### [TASK DESCRIPTION]
Your task is to output all the records below, word for word.

— Begin RECORD SET —

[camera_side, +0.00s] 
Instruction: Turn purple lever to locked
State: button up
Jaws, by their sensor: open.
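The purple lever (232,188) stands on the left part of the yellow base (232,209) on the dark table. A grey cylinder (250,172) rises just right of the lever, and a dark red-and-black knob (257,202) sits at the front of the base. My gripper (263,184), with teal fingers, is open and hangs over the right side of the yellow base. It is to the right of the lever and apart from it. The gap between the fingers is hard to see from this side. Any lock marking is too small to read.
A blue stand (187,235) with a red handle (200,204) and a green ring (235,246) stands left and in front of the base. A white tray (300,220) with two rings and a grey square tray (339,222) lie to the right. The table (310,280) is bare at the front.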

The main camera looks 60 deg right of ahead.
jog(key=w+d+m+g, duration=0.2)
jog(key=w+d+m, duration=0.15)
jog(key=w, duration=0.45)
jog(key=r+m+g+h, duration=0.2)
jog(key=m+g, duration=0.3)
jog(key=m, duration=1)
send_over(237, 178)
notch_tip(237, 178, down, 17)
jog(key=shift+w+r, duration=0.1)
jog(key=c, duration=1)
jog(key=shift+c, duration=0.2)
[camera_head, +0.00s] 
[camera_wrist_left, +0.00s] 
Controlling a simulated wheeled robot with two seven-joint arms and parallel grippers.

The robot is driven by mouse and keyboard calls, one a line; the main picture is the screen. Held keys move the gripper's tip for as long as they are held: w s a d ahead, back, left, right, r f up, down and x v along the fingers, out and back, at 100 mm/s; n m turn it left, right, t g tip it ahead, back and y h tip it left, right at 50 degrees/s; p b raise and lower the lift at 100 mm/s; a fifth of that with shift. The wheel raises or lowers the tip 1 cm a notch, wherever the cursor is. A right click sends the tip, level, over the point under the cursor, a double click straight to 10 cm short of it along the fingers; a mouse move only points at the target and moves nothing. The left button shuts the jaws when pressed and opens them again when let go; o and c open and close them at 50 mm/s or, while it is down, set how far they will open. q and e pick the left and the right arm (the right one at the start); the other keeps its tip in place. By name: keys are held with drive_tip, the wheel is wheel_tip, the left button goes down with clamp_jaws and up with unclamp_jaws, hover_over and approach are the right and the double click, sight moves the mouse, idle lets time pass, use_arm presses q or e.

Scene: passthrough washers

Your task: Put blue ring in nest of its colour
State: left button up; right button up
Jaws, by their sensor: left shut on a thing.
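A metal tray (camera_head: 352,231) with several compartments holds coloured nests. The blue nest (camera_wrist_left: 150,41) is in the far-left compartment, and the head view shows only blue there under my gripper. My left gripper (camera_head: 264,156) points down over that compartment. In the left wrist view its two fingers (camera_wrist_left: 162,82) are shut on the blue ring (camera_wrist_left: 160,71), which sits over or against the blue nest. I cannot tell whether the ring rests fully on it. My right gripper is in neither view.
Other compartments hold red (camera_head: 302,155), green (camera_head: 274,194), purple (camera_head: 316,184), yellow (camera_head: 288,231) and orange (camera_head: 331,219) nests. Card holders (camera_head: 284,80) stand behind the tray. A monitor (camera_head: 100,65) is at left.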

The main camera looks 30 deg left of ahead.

— End RECORD SET —

### [SOLUTION TO THE EXERCISE]
[camera_side, +0.00s] 
Instruction: Turn purple lever to locked
State: button up
Jaws, by their sensor: open.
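The purple lever (232,188) stands on the left part of the yellow base (232,209) on the dark table. A grey cylinder (250,172) rises just right of the lever, and a dark red-and-black knob (257,202) sits at the front of the base. My gripper (263,184), with teal fingers, is open and hangs over the right side of the yellow base. It is to the right of the lever and apart from it. The gap between the fingers is hard to see from this side. Any lock marking is too small to read.
A blue stand (187,235) with a red handle (200,204) and a green ring (235,246) stands left and in front of the base. A white tray (300,220) with two rings and a grey square tray (339,222) lie to the right. The table (310,280) is bare at the front.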

The main camera looks 60 deg right of ahead.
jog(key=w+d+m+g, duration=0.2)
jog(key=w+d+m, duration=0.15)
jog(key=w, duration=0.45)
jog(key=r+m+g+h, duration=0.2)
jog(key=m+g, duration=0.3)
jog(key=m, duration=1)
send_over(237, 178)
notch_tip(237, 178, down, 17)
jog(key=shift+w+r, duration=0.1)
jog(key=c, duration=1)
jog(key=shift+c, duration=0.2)
[camera_head, +0.00s] 
[camera_wrist_left, +0.00s] 
Controlling a simulated wheeled robot with two seven-joint arms and parallel grippers.

The robot is driven by mouse and keyboard calls, one a line; the main picture is the screen. Held keys move the gripper's tip for as long as they are held: w s a d ahead, back, left, right, r f up, down and x v along the fingers, out and back, at 100 mm/s; n m turn it left, right, t g tip it ahead, back and y h tip it left, right at 50 degrees/s; p b raise and lower the lift at 100 mm/s; a fifth of that with shift. The wheel raises or lowers the tip 1 cm a notch, wherever the cursor is. A right click sends the tip, level, over the point under the cursor, a double click straight to 10 cm short of it along the fingers; a mouse move only points at the target and moves nothing. The left button shuts the jaws when pressed and opens them again when let go; o and c open and close them at 50 mm/s or, while it is down, set how far they will open. q and e pick the left and the right arm (the right one at the start); the other keeps its tip in place. By name: keys are held with drive_tip, the wheel is wheel_tip, the left button goes down with clamp_jaws and up with unclamp_jaws, hover_over and approach are the right and the double click, sight moves the mouse, idle lets time pass, use_arm presses q or e.

Scene: passthrough washers

Your task: Put blue ring in nest of its colour
State: left button up; right button up
Jaws, by their sensor: left shut on a thing.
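A metal tray (camera_head: 352,231) with several compartments holds coloured nests. The blue nest (camera_wrist_left: 150,41) is in the far-left compartment, and the head view shows only blue there under my gripper. My left gripper (camera_head: 264,156) points down over that compartment. In the left wrist view its two fingers (camera_wrist_left: 162,82) are shut on the blue ring (camera_wrist_left: 160,71), which sits over or against the blue nest. I cannot tell whether the ring rests fully on it. My right gripper is in neither view.
Other compartments hold red (camera_head: 302,155), green (camera_head: 274,194), purple (camera_head: 316,184), yellow (camera_head: 288,231) and orange (camera_head: 331,219) nests. Card holders (camera_head: 284,80) stand behind the tray. A monitor (camera_head: 100,65) is at left.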

The main camera looks 30 deg left of ahead.

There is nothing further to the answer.